February 22, 2009

On Muses and Whatnot

I took a class about a year ago at the Loft in Minneapolis. It was a four week class called The Adventurous Storyteller and out of it came the seeds for a potential novel (optimistically) or at least a short story. There were scenes created that I fell in love with and have carried with me ever since, hoping to find an actual plot in which to weave them together into something profound and wonderful. I think it may have happened. The show that I am currently involved in has done, and continues to do, a bit of a number on my emotions. As exhausting as it is, in the course of the ride, I think I may have finally picked up my Muse and found the direction in which to travel.

The play deals with various people in various stages of life. My character is minor, and in neither her youth, nor her golden years, and is frankly a little dumb and probably doesn't think much about what season of life she is in. I, however, as in ME, Jessica, do think about my current season of life...and I don't particularly know what to make of it. I am no longer especially young and ideological, nor am I old and resigned to my fate such as it is.

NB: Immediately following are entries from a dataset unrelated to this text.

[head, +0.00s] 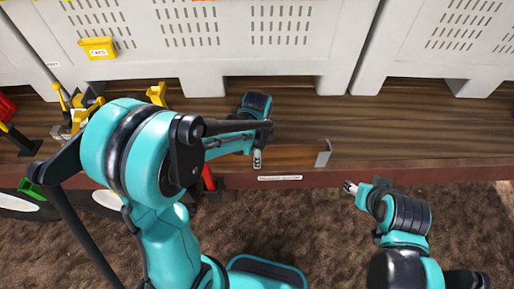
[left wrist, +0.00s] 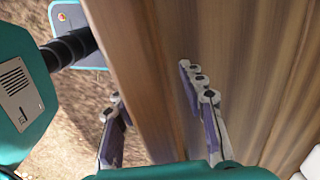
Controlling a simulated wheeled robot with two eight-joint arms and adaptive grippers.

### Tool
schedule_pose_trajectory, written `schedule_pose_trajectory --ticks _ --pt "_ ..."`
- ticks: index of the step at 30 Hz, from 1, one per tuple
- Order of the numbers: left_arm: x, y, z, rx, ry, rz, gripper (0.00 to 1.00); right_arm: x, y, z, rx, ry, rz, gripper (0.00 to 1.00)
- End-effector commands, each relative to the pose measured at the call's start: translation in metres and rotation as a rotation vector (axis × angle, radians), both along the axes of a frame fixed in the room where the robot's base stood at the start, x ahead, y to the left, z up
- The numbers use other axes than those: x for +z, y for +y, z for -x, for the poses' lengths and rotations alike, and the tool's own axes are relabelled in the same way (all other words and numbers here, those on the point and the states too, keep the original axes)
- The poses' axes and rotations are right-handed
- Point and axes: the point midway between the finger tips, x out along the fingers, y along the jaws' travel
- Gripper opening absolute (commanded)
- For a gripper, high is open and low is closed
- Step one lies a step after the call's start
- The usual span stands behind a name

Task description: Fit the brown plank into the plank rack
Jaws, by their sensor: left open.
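The brown plank (head: 298,153) shows in the head view as a lighter brown strip along the near edge of the wooden trailer deck. A grey metal bracket (head: 323,152), apparently part of the plank rack, stands at its right end. My left gripper (head: 257,158) is over the strip's left part and hides that end. In the left wrist view my left gripper (left wrist: 152,85) is open, with one finger on each side of a brown board edge (left wrist: 146,90). I cannot tell whether the fingers touch it. My right gripper (head: 350,187) is off the deck's near edge; its opening is too small to judge.
Grey slotted crates (head: 240,40) line the back of the deck. A yellow box (head: 98,48) hangs on the left crate. Yellow and black parts (head: 78,105) crowd the deck's left. A small white label (head: 280,178) is on the reddish edge. The deck's right side is clear.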

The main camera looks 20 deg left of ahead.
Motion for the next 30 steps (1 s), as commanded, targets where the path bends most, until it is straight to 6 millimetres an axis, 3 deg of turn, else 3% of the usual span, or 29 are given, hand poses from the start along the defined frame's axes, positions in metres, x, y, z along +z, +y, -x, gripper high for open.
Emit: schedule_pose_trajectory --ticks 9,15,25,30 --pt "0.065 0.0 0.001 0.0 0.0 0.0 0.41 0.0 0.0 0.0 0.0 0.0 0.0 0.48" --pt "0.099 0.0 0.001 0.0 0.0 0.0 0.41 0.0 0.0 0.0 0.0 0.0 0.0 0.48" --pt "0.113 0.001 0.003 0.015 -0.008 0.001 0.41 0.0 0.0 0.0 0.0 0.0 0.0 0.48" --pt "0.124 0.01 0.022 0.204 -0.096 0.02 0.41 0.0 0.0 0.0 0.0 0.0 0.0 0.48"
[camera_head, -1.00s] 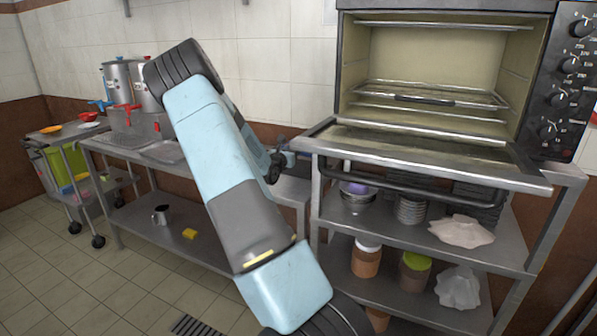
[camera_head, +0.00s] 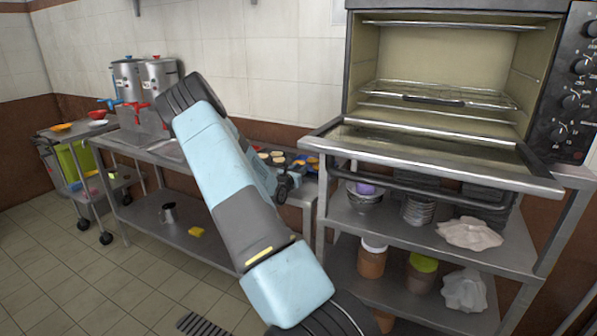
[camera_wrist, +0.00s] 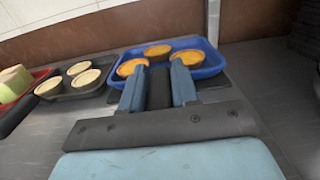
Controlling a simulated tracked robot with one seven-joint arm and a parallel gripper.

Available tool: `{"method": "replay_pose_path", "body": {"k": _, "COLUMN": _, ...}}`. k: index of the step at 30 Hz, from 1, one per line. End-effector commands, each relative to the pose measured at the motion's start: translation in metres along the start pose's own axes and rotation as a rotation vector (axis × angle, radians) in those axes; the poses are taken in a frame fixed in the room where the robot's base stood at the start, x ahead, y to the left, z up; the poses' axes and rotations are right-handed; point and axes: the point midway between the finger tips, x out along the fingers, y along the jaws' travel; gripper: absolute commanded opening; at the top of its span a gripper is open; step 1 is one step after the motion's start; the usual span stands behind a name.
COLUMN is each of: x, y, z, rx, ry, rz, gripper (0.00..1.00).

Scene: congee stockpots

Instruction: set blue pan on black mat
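The blue pan (camera_wrist: 208,62) holds orange-topped tarts and lies in front of my gripper in the wrist view. In the head view its blue edge (camera_head: 313,162) shows at the right end of the counter. A flat black mat (camera_wrist: 213,83) shows at the pan's near side; whether the pan rests fully on it is hidden. My gripper (camera_wrist: 158,70) has its two blue-grey fingers apart at the pan's near edge, with a dark piece between them. I cannot tell whether that piece is held. In the head view my gripper (camera_head: 283,186) is small and partly hidden by my arm.
A dark tray with pale tarts (camera_wrist: 75,82) and a red tray (camera_wrist: 12,108) lie left of the pan. Bare metal counter (camera_wrist: 262,75) is at right. The open oven door (camera_head: 430,150) juts out right of my arm. Steel stockpots (camera_head: 145,78) stand at left.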

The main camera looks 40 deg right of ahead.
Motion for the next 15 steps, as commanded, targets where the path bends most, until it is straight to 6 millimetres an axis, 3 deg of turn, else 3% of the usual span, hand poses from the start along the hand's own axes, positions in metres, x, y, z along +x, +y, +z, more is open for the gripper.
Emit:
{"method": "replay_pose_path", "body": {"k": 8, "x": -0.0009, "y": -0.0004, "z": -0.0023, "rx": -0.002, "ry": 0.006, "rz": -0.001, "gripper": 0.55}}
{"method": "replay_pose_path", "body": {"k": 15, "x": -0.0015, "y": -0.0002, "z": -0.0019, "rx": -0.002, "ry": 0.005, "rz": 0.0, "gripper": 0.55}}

Some would say, I suppose, that I am in the prime of my life, but I feel so uncertain about what that means. I remember being struck at 19 by the line in The Glass Menagerie, where Tom says, "I am tired of the movies and am about to move." It struck me then as profound, and today it strikes me as utterly crucial. As though there isn't any more time to think about moving - there is only time to move or to not move. I have been not moving for entirely long enough.

A pastor who I enjoy listening to once talked about how people often sit around waiting for God to change them, or to change their lives and their circumstances. They just wait and wait, doing nothing, not recognizing how improbable it is that God is actually going to saunter into their living rooms, turn off the TV for them and tell them to get off their butts and do something. We get to make choices, we don't have to wait to be shoved before we move. We also might have to work a little bit.

I was talking last week with a castmate about the beauty of the immediacy of theater. I love knowing that once you're in, you're in. When I am part of a show, no matter how small a part, I feel alive...I feel like life is happening and it's happening now. It isn't waiting for me to show up or to get my crap together...it is living and breathing with or without me and I love when I get to be a part of it's breath. But I do so want to learn how to live in real life too...how to take that immediacy - that urgency - and turn it into something that is about more than just me.

This has been a rather random rambling...nowhere near as cohesive as I'd hoped it would be...but I'm just going to publish it anyway. Thanks for reading.

1 comments:

T. James Belich said...

Jessica, this is beautiful and so very, very true. It can be so difficult to move sometimes, I think, because of the fear of failure. But sometimes we just have to take a leap of faith and go somewhere, even if we make a lot of mistakes along the way. And how true that God isn't just going to just wave his hands and change us! But when we're willing to start moving, how great he is at moving along with us.